The temperature lowers for “Getting High in Motel Rooms,” a likely autobiographical bittersweet folk/soul ballad, with “I tried to keep the dream alive/But I’m only human too/Singing to an empty room.” She sounds both broken and determined as the music reflects a steadfast promise to keep moving. Vane’s expert banjo skills are featured on “Storm Brewing” where she combines bluegrass licks with country twang and a bluesy undercurrent.
“Shake It Babe,” goes rocking boogie for a song she wanted to “flesh out in the style of Jesse Mae Hemphill. There’s a sense of confidence in Jesse Mae’s music that I wanted to channel,” she says in the promotional notes. That self-assurance is evident in every track on this 13 song set.
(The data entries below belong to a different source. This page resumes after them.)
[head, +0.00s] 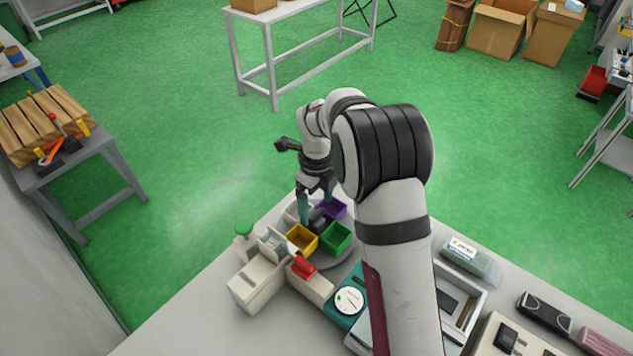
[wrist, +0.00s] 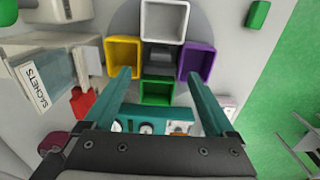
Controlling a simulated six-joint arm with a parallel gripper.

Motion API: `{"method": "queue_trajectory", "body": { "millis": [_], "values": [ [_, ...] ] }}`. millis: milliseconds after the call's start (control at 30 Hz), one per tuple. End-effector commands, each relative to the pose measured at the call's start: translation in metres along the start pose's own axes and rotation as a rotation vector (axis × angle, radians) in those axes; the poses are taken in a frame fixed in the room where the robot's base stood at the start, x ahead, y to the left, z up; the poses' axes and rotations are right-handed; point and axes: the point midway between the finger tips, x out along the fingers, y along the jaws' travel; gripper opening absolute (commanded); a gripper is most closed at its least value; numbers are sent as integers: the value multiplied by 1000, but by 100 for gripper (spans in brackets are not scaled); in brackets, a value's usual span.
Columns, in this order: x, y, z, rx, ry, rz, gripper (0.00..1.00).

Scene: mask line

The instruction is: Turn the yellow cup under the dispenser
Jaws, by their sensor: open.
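The yellow cup (head: 301,240) is an open square cup on a round grey turntable (head: 340,258), with white (wrist: 164,22), purple (wrist: 197,62) and green (wrist: 158,92) cups around a dark hub (wrist: 160,57). A pale dispenser (head: 258,284) labelled SACHETS stands left of the turntable; it also shows in the wrist view (wrist: 45,80). The yellow cup (wrist: 123,57) is on the side toward it; I cannot tell whether it is under the outlet. My gripper (head: 315,212) points down over the cups. Its teal fingers (wrist: 159,77) are open and apart, with the hub between them in view.
A red part (head: 304,267) on a pale block and a teal scale (head: 348,300) stand near the turntable. A tray (head: 465,300) and a clear case (head: 470,258) lie to the right. The table edge is just behind the turntable.

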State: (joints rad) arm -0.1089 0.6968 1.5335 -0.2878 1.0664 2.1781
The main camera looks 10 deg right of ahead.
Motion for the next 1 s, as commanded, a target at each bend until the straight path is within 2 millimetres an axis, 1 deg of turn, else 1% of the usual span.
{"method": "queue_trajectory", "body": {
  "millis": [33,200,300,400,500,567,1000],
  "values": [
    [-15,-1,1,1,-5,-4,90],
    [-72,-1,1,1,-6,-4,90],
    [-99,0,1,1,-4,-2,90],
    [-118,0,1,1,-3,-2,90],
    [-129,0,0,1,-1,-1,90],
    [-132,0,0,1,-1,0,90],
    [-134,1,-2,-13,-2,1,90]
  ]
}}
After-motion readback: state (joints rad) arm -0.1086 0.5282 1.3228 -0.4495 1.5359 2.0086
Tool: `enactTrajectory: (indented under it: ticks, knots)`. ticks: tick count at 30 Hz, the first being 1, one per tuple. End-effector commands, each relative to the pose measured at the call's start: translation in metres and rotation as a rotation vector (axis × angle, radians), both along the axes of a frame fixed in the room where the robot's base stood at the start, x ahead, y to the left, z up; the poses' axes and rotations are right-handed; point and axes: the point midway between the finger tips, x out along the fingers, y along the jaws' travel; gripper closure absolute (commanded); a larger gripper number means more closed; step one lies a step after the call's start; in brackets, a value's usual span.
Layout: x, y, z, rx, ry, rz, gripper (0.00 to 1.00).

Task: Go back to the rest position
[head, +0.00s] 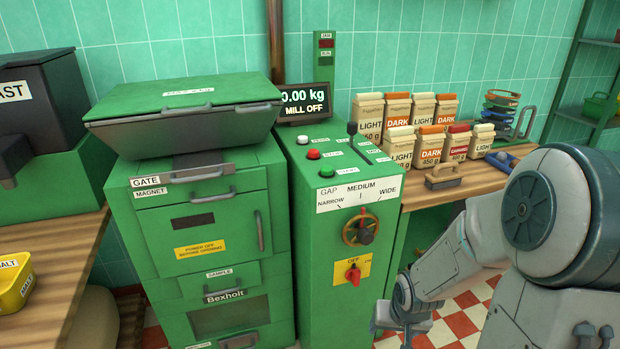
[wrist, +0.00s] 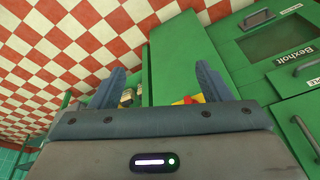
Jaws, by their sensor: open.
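My gripper (wrist: 160,86) is open, its two blue-grey fingers spread wide with nothing seen held between them. In the head view my arm comes in from the right and bends down in front of the green control cabinet (head: 326,260). The wrist end is low, just right of the red rotary switch (head: 353,275) on its yellow plate. In the wrist view a bit of that yellow and red shows beside the right finger, partly hidden by the gripper body. I cannot tell the exact gap between fingers and cabinet.
The green mill (head: 150,235) with its closed hopper lid stands left of the cabinet. A handwheel (head: 361,231) sticks out above the switch. The wooden counter (head: 425,196) at right holds several paper bags. Open red-and-white tiled floor (head: 462,325) lies below my arm.

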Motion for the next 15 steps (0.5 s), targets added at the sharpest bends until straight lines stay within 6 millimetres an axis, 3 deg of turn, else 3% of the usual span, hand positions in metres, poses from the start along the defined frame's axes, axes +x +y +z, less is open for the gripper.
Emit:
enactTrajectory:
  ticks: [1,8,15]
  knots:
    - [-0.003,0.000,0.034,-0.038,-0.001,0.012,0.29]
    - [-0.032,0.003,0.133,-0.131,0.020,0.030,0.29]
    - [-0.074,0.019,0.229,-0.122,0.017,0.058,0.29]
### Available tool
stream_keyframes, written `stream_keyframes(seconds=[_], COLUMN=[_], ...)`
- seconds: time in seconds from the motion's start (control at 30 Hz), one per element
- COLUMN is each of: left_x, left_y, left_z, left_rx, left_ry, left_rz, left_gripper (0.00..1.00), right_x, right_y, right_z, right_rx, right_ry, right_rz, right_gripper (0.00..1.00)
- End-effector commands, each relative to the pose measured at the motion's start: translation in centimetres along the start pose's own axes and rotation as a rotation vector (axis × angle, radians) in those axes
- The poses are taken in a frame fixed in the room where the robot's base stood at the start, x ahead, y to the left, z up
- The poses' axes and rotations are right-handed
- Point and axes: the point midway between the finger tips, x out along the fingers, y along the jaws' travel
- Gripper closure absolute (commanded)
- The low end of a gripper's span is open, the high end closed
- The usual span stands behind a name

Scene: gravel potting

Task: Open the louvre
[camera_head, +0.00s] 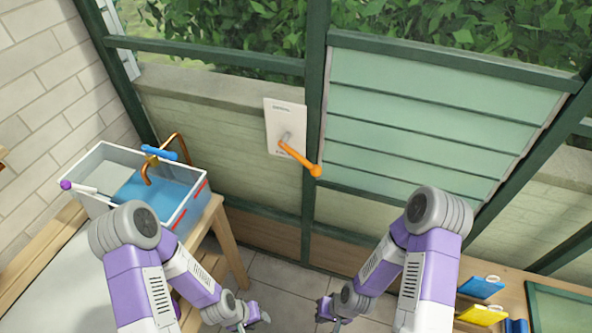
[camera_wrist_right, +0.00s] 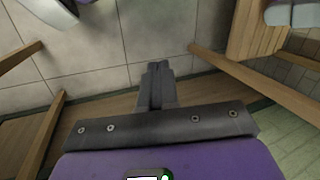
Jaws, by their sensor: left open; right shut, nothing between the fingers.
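The louvre (camera_head: 415,125) is a panel of several pale green slats in a dark green frame at the right of the window wall. Its slats lie flat against each other. An orange crank handle (camera_head: 298,157) sits on a white plate (camera_head: 284,112) on the post left of the louvre, its arm slanting down to the right and ending in a round knob. My left gripper (camera_head: 262,318) is open and empty, low over the floor. My right gripper (camera_head: 324,312) is shut and empty, low and below the crank. The right wrist view shows its closed fingers (camera_wrist_right: 156,82) over floor tiles.
A clear basin (camera_head: 190,213) with blue water, a copper tap (camera_head: 150,170) and a blue tap handle (camera_head: 160,152) stands on a wooden bench at the left. A shelf at the lower right holds a yellow item (camera_head: 482,315) and a blue item (camera_head: 480,287). The space before the crank is clear.

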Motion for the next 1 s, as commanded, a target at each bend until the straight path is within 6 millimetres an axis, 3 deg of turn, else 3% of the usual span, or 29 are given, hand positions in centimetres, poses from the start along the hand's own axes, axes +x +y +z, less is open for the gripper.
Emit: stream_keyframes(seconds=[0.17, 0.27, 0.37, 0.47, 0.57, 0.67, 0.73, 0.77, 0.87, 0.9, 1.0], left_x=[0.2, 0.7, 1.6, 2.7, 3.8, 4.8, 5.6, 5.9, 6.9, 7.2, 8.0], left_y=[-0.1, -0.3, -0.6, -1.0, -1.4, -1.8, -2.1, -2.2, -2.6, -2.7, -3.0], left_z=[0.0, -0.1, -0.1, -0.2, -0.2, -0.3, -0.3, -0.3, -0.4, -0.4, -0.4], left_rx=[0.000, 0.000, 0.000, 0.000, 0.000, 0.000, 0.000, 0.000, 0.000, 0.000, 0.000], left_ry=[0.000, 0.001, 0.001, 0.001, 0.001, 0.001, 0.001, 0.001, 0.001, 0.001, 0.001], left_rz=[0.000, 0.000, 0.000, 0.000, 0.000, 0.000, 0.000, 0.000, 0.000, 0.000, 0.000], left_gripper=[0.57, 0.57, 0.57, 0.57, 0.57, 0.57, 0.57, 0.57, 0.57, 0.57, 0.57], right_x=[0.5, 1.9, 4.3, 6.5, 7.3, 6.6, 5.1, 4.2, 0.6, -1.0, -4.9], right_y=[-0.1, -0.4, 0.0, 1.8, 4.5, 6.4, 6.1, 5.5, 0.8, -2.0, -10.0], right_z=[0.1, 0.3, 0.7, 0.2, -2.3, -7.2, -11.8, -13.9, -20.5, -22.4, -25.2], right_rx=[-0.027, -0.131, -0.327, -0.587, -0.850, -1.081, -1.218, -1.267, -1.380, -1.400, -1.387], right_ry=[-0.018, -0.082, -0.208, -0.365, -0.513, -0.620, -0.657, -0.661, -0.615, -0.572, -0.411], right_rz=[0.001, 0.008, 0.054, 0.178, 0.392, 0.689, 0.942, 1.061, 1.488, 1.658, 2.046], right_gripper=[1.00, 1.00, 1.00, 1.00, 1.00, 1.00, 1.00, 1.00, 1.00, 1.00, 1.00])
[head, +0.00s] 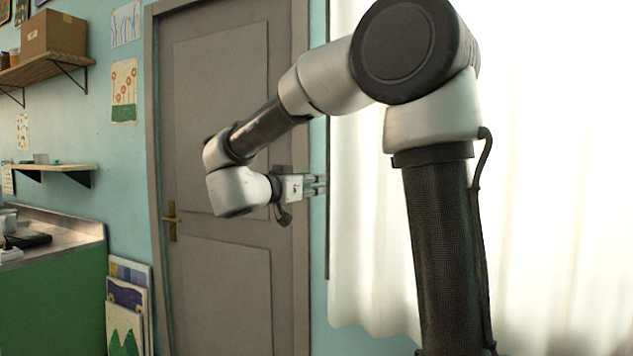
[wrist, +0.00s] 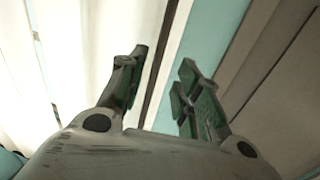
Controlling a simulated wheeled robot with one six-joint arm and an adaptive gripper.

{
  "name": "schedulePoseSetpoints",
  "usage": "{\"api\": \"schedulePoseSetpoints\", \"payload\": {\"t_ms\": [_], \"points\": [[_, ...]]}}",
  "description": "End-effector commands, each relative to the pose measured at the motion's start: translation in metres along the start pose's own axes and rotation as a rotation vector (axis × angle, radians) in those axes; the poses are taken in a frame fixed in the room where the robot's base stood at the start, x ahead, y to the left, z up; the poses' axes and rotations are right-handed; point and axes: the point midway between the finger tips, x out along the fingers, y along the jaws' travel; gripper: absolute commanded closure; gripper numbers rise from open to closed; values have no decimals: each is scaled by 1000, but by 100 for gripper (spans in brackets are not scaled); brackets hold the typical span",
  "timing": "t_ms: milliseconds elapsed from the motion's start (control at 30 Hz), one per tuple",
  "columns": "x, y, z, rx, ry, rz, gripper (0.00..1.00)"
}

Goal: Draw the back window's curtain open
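The white curtain (head: 550,150) hangs across the bright window on the right of the head view, reaching left almost to the door frame. A thin dark upright bar (head: 327,240) runs along its left edge. My gripper (head: 318,185) points right, with its fingertips near this bar. In the wrist view the curtain (wrist: 95,45) fills the left, and the dark bar (wrist: 157,82) shows in the gap between the spread fingers of my gripper (wrist: 163,60). The fingers look empty. I cannot tell whether they touch the bar. My arm hides part of the curtain.
A grey door (head: 220,130) with a brass handle (head: 172,220) stands behind my gripper. Wall shelves (head: 45,68), a green counter (head: 50,300) and leaning pictures (head: 128,310) are at left. A strip of teal wall lies between door and curtain.

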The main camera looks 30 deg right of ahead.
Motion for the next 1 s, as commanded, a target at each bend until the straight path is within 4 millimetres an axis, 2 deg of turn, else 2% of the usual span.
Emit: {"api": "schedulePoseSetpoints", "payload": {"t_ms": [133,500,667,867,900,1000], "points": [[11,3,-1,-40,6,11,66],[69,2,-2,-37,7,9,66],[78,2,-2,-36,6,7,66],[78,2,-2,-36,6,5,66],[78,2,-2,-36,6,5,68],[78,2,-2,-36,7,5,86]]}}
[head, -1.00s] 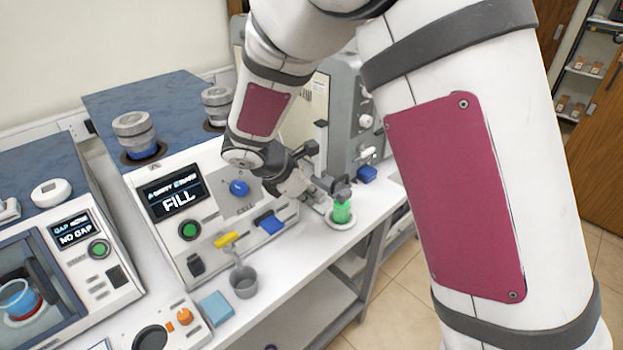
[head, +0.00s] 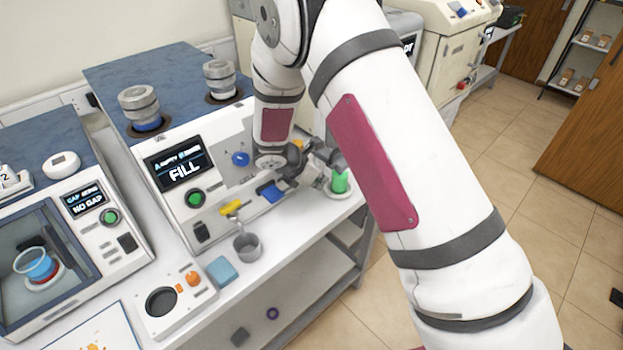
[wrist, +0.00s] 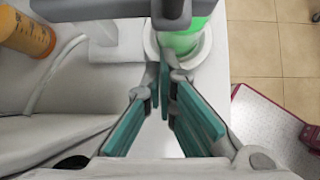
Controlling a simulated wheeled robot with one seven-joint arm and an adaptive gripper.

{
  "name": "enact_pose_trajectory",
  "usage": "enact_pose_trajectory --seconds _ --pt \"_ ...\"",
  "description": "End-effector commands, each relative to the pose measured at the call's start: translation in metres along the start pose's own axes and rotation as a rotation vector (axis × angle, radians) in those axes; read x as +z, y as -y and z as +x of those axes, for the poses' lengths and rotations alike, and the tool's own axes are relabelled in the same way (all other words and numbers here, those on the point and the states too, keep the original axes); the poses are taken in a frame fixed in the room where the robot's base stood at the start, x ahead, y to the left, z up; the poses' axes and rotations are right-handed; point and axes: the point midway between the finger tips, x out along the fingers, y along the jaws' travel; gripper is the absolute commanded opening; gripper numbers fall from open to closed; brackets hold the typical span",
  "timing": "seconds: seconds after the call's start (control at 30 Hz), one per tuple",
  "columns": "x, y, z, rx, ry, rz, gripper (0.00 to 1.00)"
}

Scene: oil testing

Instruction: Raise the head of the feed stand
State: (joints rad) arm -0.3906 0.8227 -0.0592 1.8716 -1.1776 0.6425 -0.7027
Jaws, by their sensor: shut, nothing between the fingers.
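The feed stand shows as a green bottle (head: 340,181) upright on a round white base at the right end of the bench. In the wrist view the green bottle (wrist: 183,40) is at top centre, with the stand's grey head (wrist: 171,12) above it, partly cut off by the frame. My gripper (wrist: 166,78) is shut and empty, its teal-padded fingers pointing at the bottle's base, apparently short of it. In the head view my gripper is beside the stand on its left, and my arm partly hides it. Contact with the head cannot be told.
A large machine with a "FILL" screen (head: 184,168) stands left of the stand. In front of it are a grey cup (head: 247,246), a yellow handle (head: 231,207) and a blue block (head: 222,270). An orange container (wrist: 28,32) is upper left in the wrist view. The bench edge is close.

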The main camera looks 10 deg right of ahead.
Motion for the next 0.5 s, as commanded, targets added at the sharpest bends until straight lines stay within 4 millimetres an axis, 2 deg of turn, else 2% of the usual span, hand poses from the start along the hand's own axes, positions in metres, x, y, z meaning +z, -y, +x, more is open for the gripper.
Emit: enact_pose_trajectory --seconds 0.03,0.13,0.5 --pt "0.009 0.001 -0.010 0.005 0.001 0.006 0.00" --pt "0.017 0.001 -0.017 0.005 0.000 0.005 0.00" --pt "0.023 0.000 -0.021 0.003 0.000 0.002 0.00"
It’s also palpable on the waltz-time “Whims of Good Men,” a country weeper that again displays Vane’s determination as she sings that she’s tired, more like fed up, with the impulses in the song’s title.
The closing “Lost You in the Mountains” brings dusky swamp, as Vane’s creeping bottleneck generates raw heat while drums and bass slither and boil until the thunderous end.
On ‘Hear My Call,’ Cristina Vane fuses disparate influences into an Americana classic sure to provide the genre visibility she deserves. We receive her loud and clear.